Foi lá, a 1,3 mil metros de altitude, em uma área de mata localizada no município de São Roque de Minas (MG), que os funcionários do parque se depararam com a cena absolutamente insólita ao buscar água para tentar apagar um incêndio. Os pequenos filetes de água que brotavam do solo e formavam um pequeno arroio desapareceram. “A nascente sumiu, secou”, diz Castanheira, que saiu a entrevistar os mais antigos funcionários do parque para descobrir se algo semelhante já havia acontecido. Pela memória e pelo que já se pesquisou nos registros históricos, esta foi a primeira vez que a nascente do imponente São Francisco secou.
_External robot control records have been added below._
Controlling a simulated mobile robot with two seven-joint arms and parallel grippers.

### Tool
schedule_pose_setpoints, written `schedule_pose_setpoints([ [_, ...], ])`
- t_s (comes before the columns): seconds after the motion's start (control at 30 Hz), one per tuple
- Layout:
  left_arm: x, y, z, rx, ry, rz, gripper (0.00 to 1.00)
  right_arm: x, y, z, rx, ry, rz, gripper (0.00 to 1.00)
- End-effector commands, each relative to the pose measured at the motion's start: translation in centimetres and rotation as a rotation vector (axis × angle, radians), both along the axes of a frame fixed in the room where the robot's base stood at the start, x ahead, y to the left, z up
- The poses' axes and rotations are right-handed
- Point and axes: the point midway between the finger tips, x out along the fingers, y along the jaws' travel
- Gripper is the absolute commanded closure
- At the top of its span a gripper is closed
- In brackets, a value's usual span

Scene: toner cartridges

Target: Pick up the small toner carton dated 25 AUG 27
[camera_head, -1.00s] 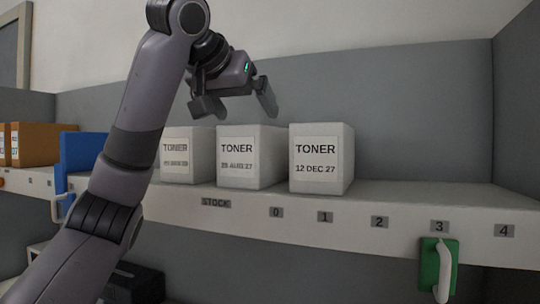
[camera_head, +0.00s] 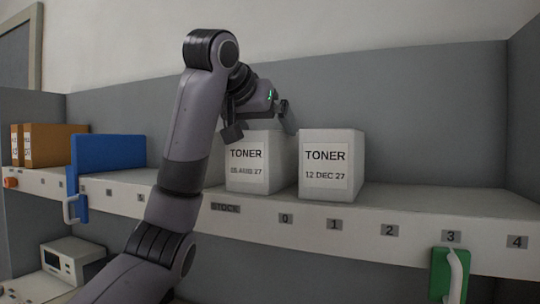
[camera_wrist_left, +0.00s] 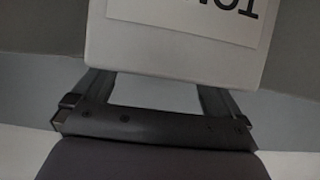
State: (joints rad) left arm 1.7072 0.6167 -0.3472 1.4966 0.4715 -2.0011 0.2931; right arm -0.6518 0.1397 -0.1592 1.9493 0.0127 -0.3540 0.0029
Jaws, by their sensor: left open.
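My left gripper (camera_head: 260,128) is open and low at the top of the AUG 27 carton, one finger near each side. In the left wrist view a white carton (camera_wrist_left: 185,60) with an upside-down TONER label, cut off by the frame, lies between the open fingers (camera_wrist_left: 150,90). My right gripper is out of view.
The shelf edge (camera_head: 400,229) carries a STOCK tag and numbered tags. Free shelf lies to the right. A blue divider (camera_head: 110,155) and brown cartons (camera_head: 62,140) stand at left. A green piece with a white handle (camera_head: 448,275) hangs on the front.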

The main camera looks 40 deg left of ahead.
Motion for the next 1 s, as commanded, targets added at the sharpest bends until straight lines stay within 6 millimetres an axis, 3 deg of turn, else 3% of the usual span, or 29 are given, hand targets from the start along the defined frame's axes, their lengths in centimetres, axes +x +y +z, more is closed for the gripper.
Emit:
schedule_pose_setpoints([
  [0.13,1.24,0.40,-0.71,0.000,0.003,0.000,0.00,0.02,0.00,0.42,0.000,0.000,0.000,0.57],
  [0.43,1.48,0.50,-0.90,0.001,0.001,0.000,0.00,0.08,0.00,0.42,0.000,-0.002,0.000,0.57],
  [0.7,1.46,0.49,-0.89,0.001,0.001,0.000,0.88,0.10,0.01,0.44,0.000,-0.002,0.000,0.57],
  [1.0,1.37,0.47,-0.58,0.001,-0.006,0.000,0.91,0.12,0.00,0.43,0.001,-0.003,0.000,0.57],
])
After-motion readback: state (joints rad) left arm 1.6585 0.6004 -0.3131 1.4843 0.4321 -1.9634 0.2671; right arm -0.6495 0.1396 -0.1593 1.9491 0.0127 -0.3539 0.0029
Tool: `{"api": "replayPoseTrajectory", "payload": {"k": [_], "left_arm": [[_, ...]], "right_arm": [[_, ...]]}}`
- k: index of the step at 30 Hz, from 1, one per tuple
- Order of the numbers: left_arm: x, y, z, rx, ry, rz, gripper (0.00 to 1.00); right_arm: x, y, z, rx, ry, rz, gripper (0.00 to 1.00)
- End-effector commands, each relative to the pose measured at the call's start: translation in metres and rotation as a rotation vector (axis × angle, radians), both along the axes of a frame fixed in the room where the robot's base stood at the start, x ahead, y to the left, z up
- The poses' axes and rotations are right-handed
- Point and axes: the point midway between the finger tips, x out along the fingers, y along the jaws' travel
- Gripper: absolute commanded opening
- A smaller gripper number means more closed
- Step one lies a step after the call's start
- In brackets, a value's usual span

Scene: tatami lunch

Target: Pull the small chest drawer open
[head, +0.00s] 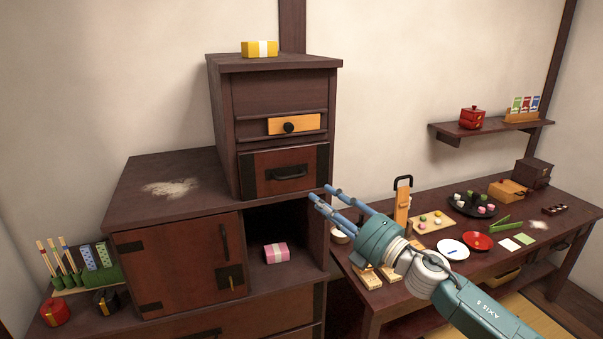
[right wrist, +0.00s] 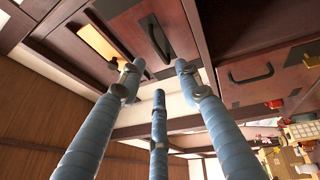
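The small upper chest (head: 222,120) stands on the stepped cabinet. Its dark red-brown drawer (head: 265,182) has a black bar handle (head: 288,173) and looks shut. In the right wrist view the handle (right wrist: 155,38) shows ahead of the fingers, with a gap that I cannot judge exactly. My right gripper (head: 320,195) is just right of and below the drawer; its blue fingers point toward the chest. In the right wrist view its fingers (right wrist: 156,77) are spread and empty. My left gripper is not in view.
An orange panel with a black knob (head: 288,127) sits above the drawer. A yellow box (head: 259,48) is on top of the chest. A pink box (head: 276,252) lies in the open niche below. The low table (head: 395,310) at right holds dishes and food.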

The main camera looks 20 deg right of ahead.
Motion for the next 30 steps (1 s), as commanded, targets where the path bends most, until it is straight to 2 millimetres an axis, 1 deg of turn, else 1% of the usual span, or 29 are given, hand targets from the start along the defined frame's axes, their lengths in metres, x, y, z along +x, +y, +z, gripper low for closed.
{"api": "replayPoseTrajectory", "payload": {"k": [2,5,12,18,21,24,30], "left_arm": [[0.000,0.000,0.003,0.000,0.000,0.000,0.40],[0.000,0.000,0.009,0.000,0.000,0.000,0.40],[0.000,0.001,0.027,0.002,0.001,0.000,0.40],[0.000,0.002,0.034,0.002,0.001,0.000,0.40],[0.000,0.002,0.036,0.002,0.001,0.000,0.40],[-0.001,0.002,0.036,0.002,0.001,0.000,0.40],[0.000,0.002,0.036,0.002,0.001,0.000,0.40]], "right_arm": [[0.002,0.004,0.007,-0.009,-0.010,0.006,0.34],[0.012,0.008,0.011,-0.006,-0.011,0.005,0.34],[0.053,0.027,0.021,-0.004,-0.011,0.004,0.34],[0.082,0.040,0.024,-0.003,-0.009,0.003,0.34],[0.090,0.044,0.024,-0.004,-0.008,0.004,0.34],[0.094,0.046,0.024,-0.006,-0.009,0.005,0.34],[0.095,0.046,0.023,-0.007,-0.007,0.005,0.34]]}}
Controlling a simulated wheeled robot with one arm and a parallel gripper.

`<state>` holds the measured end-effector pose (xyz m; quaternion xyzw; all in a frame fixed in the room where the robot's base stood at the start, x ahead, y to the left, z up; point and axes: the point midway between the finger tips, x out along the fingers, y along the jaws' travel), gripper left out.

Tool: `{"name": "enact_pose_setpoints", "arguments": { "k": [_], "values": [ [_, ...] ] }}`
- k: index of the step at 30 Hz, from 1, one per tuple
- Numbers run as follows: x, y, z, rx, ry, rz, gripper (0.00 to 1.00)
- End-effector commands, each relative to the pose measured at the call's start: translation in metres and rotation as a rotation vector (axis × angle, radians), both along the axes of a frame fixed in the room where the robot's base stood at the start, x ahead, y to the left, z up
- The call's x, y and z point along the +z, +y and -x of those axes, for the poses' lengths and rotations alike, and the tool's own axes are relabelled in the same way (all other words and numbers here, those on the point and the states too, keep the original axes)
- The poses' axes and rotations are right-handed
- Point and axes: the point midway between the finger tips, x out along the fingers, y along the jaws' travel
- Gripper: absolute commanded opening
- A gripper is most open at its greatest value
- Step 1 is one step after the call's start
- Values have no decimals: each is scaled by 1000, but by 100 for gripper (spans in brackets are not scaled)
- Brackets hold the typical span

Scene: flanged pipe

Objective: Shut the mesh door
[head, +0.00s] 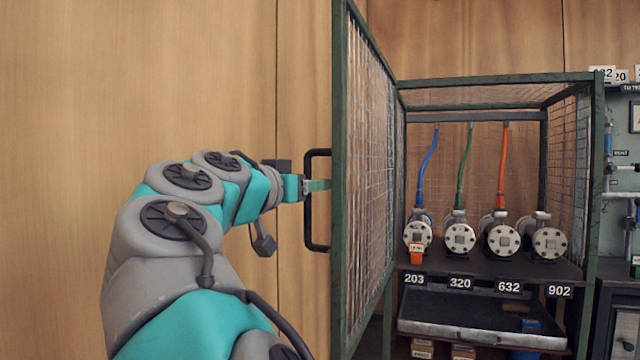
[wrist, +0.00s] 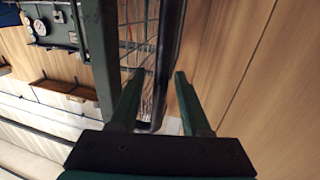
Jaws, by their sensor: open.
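The mesh door (head: 368,180), a green frame with wire mesh, stands swung open toward me at the cage's left side. A black bar handle (head: 307,225) sticks out from its left face; it also shows in the wrist view (wrist: 167,75). My gripper (head: 318,185) is at the handle's mid-height. In the wrist view its two green fingers (wrist: 155,88) are apart, and the handle bar appears between them. I cannot tell whether either finger touches the bar. The door's frame and mesh are left of the bar in the wrist view.
The open cage (head: 500,80) holds several flanged pipes (head: 460,238) with coloured hoses above number plates. A dark tray (head: 480,325) is below them. A panel with fittings (head: 622,170) stands at the right. A wood-panelled wall (head: 120,80) is behind my arm.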

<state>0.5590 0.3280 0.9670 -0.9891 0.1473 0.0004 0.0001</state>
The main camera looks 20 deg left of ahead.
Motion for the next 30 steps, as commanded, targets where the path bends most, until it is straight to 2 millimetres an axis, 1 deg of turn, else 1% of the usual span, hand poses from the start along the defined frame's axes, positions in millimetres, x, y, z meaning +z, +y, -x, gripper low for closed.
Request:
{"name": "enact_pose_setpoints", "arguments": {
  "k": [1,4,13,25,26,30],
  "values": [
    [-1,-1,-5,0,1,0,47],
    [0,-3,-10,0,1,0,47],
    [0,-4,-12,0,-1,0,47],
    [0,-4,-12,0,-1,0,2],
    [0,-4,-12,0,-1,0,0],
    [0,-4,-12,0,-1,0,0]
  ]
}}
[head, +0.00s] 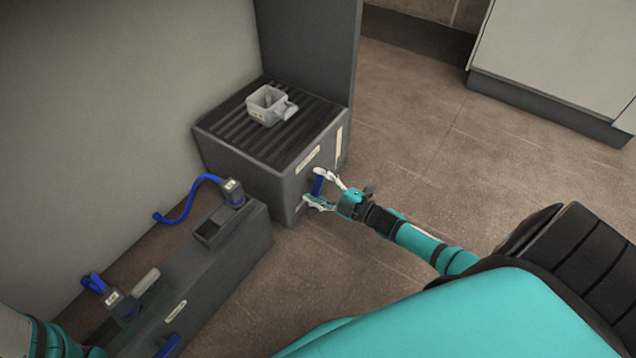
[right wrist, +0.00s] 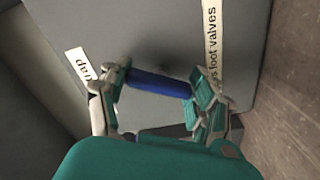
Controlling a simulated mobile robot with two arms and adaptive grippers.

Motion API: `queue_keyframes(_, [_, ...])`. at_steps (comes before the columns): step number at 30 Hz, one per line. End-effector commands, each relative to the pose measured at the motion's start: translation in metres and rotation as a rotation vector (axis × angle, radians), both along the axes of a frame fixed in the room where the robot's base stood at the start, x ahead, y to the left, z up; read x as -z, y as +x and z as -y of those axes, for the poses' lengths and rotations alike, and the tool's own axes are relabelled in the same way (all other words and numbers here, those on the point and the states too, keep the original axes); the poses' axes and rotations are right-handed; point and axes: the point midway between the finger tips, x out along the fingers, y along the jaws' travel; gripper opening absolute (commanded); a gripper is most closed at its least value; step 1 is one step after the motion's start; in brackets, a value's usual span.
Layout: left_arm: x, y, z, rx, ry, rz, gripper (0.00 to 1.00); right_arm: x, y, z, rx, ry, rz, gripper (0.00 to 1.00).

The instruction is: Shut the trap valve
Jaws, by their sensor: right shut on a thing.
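The trap valve's blue handle (head: 318,185) is a short bar on the front of the grey block (head: 245,172). My right gripper (head: 315,187) is shut on this handle. In the right wrist view, the blue handle (right wrist: 158,85) lies crosswise between the fingers of my right gripper (right wrist: 158,88), with a finger at each end. A white label (right wrist: 82,64) beside it is partly hidden and its visible letters end in "rap". Part of my left arm shows at the lower left corner; its fingertips are not seen.
A small grey cup-like part (head: 258,108) sits on the block's ribbed top. A low grey bench (head: 235,240) with blue-handled fittings and a blue hose (head: 188,205) stands left of the block. A pale cabinet (head: 560,50) stands at the back right. The brown floor (head: 430,130) between is clear.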

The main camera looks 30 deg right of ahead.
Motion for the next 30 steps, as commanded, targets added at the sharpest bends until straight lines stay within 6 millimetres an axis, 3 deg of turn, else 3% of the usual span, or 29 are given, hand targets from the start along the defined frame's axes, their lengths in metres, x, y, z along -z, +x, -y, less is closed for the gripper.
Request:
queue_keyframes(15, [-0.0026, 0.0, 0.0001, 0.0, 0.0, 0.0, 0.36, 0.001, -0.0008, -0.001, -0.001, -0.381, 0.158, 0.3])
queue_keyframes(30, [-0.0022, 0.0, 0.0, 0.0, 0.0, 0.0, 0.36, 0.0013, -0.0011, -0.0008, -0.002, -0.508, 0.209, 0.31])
Felizmente, os riachos que abastecem o parque e vão transformando o pequeno arroio em um rio de verdade estão sobrevivendo à seca e continuam a abastecer o Velho Chico. “Ele ainda percorre 14 km no parque e sai aparentemente normal”, diz Castanheira. Mas a 400 quilômetros dali, em Três Marias (MG), o São Francisco está novamente prestes a desaparecer. Criada em 1962, a imensa barragem de Três Marias, com seus mais de 2,7 quilômetros de extensão, está tendo destino semelhante ao do reservatório da Cantareira, em São Paulo. De maneira lenta, porém persistentemente, os mais de 15 bilhões de metros cúbicos de água estão desaparecendo e dando lugar à terra barrenta e rachada pelo sol forte do centro de Minas Gerais.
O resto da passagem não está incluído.